■ Aim: Nothing but the lines from the one containing "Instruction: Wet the" through the last line should be written out, please, exactly as they stand.

Robot episode data
┌──

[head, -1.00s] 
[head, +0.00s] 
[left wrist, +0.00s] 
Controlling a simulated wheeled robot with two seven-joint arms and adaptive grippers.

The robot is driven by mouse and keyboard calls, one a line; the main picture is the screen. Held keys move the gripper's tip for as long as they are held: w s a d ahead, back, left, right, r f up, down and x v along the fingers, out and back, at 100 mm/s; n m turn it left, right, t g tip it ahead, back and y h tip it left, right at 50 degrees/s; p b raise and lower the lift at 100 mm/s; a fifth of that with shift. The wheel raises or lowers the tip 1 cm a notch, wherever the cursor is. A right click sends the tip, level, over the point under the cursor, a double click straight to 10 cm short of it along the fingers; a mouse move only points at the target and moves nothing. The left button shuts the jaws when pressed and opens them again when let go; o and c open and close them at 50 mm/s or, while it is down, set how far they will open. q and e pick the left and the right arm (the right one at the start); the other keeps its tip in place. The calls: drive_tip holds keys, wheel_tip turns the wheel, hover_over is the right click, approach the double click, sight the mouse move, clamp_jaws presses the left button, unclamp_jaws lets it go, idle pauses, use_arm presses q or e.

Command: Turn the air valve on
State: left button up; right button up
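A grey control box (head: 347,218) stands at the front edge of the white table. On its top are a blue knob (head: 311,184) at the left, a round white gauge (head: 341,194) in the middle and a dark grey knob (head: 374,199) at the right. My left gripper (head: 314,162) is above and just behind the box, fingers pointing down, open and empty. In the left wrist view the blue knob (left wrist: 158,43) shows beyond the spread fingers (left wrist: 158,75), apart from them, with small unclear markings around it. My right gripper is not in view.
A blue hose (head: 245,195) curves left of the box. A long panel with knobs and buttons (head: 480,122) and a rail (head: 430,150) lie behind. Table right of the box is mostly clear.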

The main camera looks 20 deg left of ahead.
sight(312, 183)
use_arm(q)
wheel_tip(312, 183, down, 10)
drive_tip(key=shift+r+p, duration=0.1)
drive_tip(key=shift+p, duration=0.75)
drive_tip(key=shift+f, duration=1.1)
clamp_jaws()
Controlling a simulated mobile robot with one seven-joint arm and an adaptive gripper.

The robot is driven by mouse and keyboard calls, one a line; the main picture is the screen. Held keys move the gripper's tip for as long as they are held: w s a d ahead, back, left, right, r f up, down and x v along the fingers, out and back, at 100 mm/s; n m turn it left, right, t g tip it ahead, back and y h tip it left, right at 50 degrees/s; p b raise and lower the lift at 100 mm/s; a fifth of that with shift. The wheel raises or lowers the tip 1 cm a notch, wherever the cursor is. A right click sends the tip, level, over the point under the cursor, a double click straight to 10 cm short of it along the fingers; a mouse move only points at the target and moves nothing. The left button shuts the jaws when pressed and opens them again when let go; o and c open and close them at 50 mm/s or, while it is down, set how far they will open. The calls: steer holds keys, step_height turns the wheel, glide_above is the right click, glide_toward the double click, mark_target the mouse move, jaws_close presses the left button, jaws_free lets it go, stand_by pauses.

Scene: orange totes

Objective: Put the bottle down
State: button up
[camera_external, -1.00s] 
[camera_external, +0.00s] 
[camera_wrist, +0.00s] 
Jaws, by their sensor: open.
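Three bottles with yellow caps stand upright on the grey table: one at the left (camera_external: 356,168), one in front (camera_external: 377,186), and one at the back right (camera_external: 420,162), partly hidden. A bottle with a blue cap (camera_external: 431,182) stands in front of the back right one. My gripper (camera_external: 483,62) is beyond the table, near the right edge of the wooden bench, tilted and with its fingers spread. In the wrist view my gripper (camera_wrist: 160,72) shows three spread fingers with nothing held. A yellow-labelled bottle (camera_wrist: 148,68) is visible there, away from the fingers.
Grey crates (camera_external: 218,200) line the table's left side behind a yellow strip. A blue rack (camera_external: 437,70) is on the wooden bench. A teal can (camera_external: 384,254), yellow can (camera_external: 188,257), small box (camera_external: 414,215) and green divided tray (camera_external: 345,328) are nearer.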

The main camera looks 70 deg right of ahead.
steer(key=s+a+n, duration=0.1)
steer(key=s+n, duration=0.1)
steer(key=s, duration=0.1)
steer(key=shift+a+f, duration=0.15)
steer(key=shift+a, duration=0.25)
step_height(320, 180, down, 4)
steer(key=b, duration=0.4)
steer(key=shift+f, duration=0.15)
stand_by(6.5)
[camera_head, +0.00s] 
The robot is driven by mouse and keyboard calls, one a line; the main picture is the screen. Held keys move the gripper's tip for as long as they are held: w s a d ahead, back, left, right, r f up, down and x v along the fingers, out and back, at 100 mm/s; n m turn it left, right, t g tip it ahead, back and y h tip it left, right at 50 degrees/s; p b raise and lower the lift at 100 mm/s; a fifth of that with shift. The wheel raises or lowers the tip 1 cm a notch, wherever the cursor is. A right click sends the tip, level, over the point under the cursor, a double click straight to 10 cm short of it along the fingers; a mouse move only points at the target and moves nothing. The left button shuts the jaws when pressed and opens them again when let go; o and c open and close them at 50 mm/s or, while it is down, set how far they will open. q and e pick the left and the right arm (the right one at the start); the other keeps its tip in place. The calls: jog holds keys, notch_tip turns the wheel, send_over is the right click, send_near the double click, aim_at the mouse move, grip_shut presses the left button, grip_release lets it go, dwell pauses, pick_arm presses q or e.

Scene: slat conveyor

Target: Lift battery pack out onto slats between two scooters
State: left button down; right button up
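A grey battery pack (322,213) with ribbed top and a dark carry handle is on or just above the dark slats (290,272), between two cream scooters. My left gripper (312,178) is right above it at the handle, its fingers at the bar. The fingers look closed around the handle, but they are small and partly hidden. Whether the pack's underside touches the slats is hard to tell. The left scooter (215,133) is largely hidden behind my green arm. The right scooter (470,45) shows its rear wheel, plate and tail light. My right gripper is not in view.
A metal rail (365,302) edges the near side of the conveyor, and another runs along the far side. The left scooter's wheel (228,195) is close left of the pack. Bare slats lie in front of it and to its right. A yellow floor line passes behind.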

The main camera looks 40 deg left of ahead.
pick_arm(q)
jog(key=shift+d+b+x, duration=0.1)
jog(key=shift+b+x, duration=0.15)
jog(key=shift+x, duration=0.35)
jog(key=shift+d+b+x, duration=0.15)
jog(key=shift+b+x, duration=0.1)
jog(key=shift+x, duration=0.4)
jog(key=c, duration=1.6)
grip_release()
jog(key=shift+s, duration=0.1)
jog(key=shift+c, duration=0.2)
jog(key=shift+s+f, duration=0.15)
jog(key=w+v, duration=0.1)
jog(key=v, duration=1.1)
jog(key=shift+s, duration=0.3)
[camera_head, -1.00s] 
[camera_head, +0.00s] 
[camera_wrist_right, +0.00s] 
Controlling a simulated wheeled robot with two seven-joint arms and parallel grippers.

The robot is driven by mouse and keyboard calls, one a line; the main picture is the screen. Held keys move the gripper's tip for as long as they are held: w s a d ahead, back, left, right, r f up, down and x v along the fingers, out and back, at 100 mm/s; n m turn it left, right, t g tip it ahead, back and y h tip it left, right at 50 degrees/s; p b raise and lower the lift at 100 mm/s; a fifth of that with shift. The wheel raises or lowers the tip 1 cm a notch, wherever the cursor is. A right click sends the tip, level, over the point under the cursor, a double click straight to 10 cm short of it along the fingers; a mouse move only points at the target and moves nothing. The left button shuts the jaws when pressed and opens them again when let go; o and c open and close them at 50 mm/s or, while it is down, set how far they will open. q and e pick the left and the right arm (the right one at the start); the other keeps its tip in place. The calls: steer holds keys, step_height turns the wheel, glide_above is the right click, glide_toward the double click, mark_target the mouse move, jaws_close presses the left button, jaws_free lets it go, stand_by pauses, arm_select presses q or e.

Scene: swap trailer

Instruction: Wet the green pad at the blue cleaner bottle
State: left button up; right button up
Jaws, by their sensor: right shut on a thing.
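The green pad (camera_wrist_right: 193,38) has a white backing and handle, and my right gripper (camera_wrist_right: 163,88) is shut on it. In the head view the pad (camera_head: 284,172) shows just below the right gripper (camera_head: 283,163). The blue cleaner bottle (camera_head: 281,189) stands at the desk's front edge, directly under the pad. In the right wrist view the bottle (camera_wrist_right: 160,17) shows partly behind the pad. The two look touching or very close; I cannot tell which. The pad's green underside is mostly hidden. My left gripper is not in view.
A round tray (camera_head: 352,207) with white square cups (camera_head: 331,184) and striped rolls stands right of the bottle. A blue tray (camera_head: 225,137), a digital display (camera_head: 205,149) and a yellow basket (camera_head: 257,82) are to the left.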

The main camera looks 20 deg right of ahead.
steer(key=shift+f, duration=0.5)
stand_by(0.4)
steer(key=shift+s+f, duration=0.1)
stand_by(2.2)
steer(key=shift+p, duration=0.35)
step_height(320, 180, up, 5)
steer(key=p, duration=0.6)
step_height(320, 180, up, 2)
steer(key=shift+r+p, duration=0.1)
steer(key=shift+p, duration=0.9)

└──

■ Answer:
Instruction: Wet the green pad at the blue cleaner bottle
State: left button up; right button up
Jaws, by their sensor: right shut on a thing.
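The green pad (camera_wrist_right: 193,38) has a white backing and handle, and my right gripper (camera_wrist_right: 163,88) is shut on it. In the head view the pad (camera_head: 284,172) shows just below the right gripper (camera_head: 283,163). The blue cleaner bottle (camera_head: 281,189) stands at the desk's front edge, directly under the pad. In the right wrist view the bottle (camera_wrist_right: 160,17) shows partly behind the pad. The two look touching or very close; I cannot tell which. The pad's green underside is mostly hidden. My left gripper is not in view.
A round tray (camera_head: 352,207) with white square cups (camera_head: 331,184) and striped rolls stands right of the bottle. A blue tray (camera_head: 225,137), a digital display (camera_head: 205,149) and a yellow basket (camera_head: 257,82) are to the left.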

The main camera looks 20 deg right of ahead.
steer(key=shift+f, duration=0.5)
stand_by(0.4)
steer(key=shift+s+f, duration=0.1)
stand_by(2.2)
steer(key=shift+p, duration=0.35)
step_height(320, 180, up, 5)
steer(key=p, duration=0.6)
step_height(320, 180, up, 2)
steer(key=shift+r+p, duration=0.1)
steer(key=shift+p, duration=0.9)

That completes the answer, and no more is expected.